# Problem:
Images do not belong in the copy. Retype all the entries below exactly.

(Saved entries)
____________________

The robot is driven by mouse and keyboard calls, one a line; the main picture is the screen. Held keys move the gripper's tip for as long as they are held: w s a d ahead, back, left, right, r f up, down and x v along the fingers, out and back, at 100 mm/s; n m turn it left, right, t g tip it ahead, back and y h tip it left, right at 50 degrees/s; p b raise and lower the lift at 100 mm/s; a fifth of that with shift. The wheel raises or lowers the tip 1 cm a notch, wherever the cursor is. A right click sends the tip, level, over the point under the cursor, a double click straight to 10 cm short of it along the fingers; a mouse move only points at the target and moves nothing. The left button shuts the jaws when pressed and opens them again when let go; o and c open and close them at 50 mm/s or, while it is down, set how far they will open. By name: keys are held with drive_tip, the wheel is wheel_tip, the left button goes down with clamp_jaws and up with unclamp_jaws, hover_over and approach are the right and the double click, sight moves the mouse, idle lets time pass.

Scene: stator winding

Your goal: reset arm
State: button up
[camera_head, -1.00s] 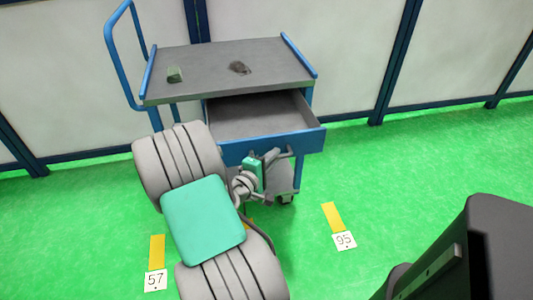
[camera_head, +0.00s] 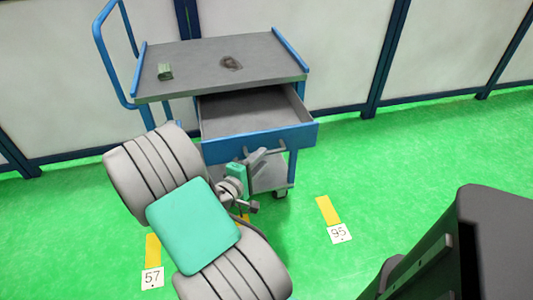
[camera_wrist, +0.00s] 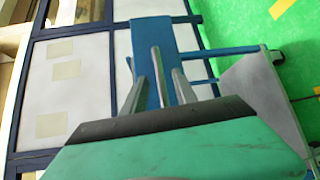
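A blue cart (camera_head: 222,62) with a grey top stands against the wall. Its drawer (camera_head: 262,142) is pulled open and looks empty; the blue drawer front also shows in the wrist view (camera_wrist: 153,32). My gripper (camera_head: 257,157) is at the drawer front, by the grey handle. In the wrist view, the two fingers of my gripper (camera_wrist: 158,92) stand apart, with a grey bar, apparently the handle, between them. I cannot tell whether they touch it. My arm hides the lower left of the cart.
Floor markers 57 (camera_head: 152,277) and 95 (camera_head: 339,233) lie on the green floor. The floor right of the cart is clear.

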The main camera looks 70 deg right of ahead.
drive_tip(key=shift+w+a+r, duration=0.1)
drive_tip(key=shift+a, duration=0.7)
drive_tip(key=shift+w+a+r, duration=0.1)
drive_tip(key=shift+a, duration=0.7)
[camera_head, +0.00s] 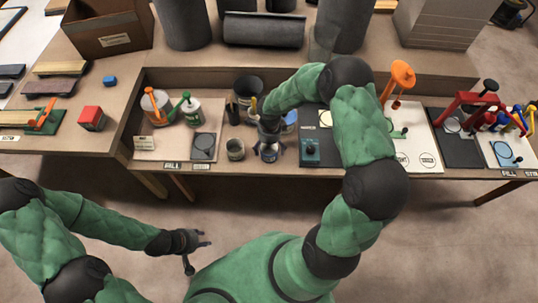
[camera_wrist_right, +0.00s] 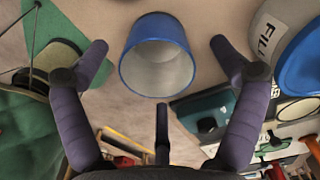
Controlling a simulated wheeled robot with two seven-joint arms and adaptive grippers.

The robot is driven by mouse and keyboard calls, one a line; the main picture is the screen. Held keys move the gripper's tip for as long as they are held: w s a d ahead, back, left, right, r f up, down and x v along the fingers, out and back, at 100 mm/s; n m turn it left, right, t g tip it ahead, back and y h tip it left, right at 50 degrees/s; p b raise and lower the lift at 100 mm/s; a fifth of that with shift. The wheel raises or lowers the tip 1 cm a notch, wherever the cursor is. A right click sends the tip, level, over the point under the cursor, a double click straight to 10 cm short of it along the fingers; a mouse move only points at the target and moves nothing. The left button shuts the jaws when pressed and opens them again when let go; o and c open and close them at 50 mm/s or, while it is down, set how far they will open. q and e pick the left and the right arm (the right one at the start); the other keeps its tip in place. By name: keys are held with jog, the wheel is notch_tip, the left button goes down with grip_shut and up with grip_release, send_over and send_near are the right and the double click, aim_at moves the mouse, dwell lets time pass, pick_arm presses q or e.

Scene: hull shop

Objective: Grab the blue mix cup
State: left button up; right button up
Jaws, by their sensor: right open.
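The blue mix cup (camera_wrist_right: 133,62) is in the upper middle of the right wrist view, with a blue outside and a pale, empty-looking inside. Its mouth faces the camera. My right gripper (camera_wrist_right: 161,70) is open, with its dark fingers spread around the cup's outline and no clear contact. In the head view, the right gripper (camera_head: 269,140) is over the bench, and the small cup (camera_head: 269,154) shows between its fingers, partly covered. My left gripper (camera_head: 190,243) is open and empty, low in front of the bench.
A white tub with a blue lid (camera_head: 290,121) stands close right of the right gripper. A teal device (camera_head: 310,150) is beside it. A grey tin (camera_head: 236,150) and a dark pot (camera_head: 249,88) are left and behind. Clamps (camera_head: 398,78) stand further right.

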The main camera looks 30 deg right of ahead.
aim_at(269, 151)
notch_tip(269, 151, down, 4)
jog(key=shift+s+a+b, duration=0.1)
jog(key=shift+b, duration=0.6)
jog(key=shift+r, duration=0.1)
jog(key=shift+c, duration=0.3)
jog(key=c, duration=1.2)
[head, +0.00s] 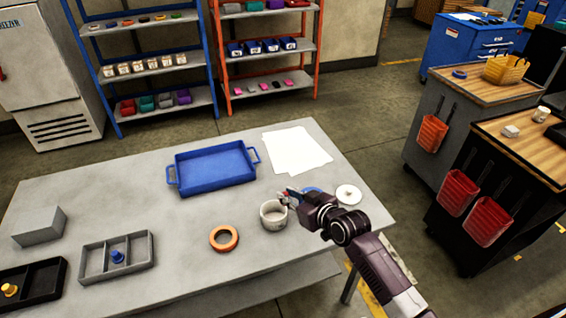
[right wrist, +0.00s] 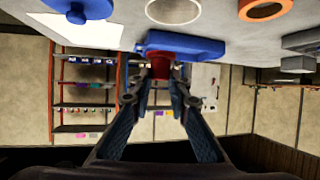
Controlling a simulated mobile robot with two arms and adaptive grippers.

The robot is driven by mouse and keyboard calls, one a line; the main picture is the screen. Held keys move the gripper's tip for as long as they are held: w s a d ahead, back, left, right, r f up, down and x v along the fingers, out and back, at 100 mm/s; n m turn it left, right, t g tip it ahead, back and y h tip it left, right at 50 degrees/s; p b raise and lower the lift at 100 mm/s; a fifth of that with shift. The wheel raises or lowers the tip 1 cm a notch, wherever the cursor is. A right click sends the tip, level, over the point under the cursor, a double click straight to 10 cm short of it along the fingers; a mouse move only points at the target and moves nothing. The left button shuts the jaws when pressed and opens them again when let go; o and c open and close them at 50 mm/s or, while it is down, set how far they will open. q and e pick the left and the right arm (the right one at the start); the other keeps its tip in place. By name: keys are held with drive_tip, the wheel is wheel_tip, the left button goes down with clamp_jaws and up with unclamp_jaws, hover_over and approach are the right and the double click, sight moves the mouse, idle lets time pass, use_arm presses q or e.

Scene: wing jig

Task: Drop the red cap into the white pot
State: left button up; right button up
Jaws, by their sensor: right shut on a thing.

____________________

# Task answer:
The robot is driven by mouse and keyboard calls, one a line; the main picture is the screen. Held keys move the gripper's tip for as long as they are held: w s a d ahead, back, left, right, r f up, down and x v along the fingers, out and back, at 100 mm/s; n m turn it left, right, t g tip it ahead, back and y h tip it left, right at 50 degrees/s; p b raise and lower the lift at 100 mm/s; a fifth of that with shift. The wheel raises or lowers the tip 1 cm a notch, wherever the cursor is. A right click sends the tip, level, over the point under the cursor, a double click straight to 10 cm short of it along the fingers; a mouse move only points at the target and moves nothing. The left button shuts the jaws when pressed and opens them again when let go; o and c open and close them at 50 mm/s or, while it is down, set how far they will open. By name: keys are held with drive_tip, the wheel is wheel_tip, the left button goes down with clamp_jaws and up with unclamp_jaws, hover_over and approach are the right and the double click, sight moves the mouse, idle lets time pass.

Scene: stator winding

Your goal: reset arm
State: button up
[camera_head, -1.00s] 
[camera_head, +0.00s] 
[camera_wrist, +0.00s] 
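A blue cart (camera_head: 222,62) with a grey top stands against the wall. Its drawer (camera_head: 262,142) is pulled open and looks empty; the blue drawer front also shows in the wrist view (camera_wrist: 153,32). My gripper (camera_head: 257,157) is at the drawer front, by the grey handle. In the wrist view, the two fingers of my gripper (camera_wrist: 158,92) stand apart, with a grey bar, apparently the handle, between them. I cannot tell whether they touch it. My arm hides the lower left of the cart.
Floor markers 57 (camera_head: 152,277) and 95 (camera_head: 339,233) lie on the green floor. The floor right of the cart is clear.

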The main camera looks 70 deg right of ahead.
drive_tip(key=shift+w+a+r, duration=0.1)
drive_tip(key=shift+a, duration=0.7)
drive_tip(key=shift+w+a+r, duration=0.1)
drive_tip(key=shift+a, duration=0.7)
[camera_head, +0.00s] 
[camera_wrist_right, +0.00s] 
Controlling a simulated wheeled robot with two seven-joint arms and adaptive grippers.

The robot is driven by mouse and keyboard calls, one a line; the main picture is the screen. Held keys move the gripper's tip for as long as they are held: w s a d ahead, back, left, right, r f up, down and x v along the fingers, out and back, at 100 mm/s; n m turn it left, right, t g tip it ahead, back and y h tip it left, right at 50 degrees/s; p b raise and lower the lift at 100 mm/s; a fifth of that with shift. The wheel raises or lowers the tip 1 cm a notch, wherever the cursor is. A right click sends the tip, level, over the point under the cursor, a double click straight to 10 cm short of it along the fingers; a mouse move only points at the target and moves nothing. The left button shuts the jaws when pressed and opens them again when let go; o and c open and close them at 50 mm/s or, while it is down, set how far they will open. q and e pick the left and the right arm (the right one at the start); the other keeps its tip in place. By name: keys are held with jog, the wheel is notch_tip, the left button goes down with grip_shut and up with grip_release, send_over and send_near are the right and the double click, aim_at moves the mouse, dwell lets time pass, pick_arm presses q or e.

Scene: hull shop

Objective: Grab the blue mix cup
State: left button up; right button up
Jaws, by their sensor: right open.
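The blue mix cup (camera_wrist_right: 133,62) is in the upper middle of the right wrist view, with a blue outside and a pale, empty-looking inside. Its mouth faces the camera. My right gripper (camera_wrist_right: 161,70) is open, with its dark fingers spread around the cup's outline and no clear contact. In the head view, the right gripper (camera_head: 269,140) is over the bench, and the small cup (camera_head: 269,154) shows between its fingers, partly covered. My left gripper (camera_head: 190,243) is open and empty, low in front of the bench.
A white tub with a blue lid (camera_head: 290,121) stands close right of the right gripper. A teal device (camera_head: 310,150) is beside it. A grey tin (camera_head: 236,150) and a dark pot (camera_head: 249,88) are left and behind. Clamps (camera_head: 398,78) stand further right.

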The main camera looks 30 deg right of ahead.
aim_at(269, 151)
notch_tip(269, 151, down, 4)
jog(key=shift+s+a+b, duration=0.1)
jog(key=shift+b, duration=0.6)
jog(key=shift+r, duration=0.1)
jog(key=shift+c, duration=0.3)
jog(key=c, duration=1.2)
[head, +0.00s] 
[right wrist, +0.00s] 
Controlling a simulated mobile robot with two arms and adaptive grippers.

The robot is driven by mouse and keyboard calls, one a line; the main picture is the screen. Held keys move the gripper's tip for as long as they are held: w s a d ahead, back, left, right, r f up, down and x v along the fingers, out and back, at 100 mm/s; n m turn it left, right, t g tip it ahead, back and y h tip it left, right at 50 degrees/s; p b raise and lower the lift at 100 mm/s; a fifth of that with shift. The wheel raises or lowers the tip 1 cm a notch, wherever the cursor is. A right click sends the tip, level, over the point under the cursor, a double click straight to 10 cm short of it along the fingers; a mouse move only points at the target and moves nothing. The left button shuts the jaws when pressed and opens them again when let go; o and c open and close them at 50 mm/s or, while it is down, set how far they will open. q and e pick the left and the right arm (the right one at the start); the other keeps its tip in place. By name: keys are held with drive_tip, the wheel is wheel_tip, the left button goes down with clamp_jaws and up with unclamp_jaws, hover_over and approach are the right and the double click, sight moves the mouse, idle lets time pass, use_arm presses q or e.

Scene: wing jig

Task: Drop the red cap into the white pot
State: left button up; right button up
Jaws, by their sensor: right shut on a thing.

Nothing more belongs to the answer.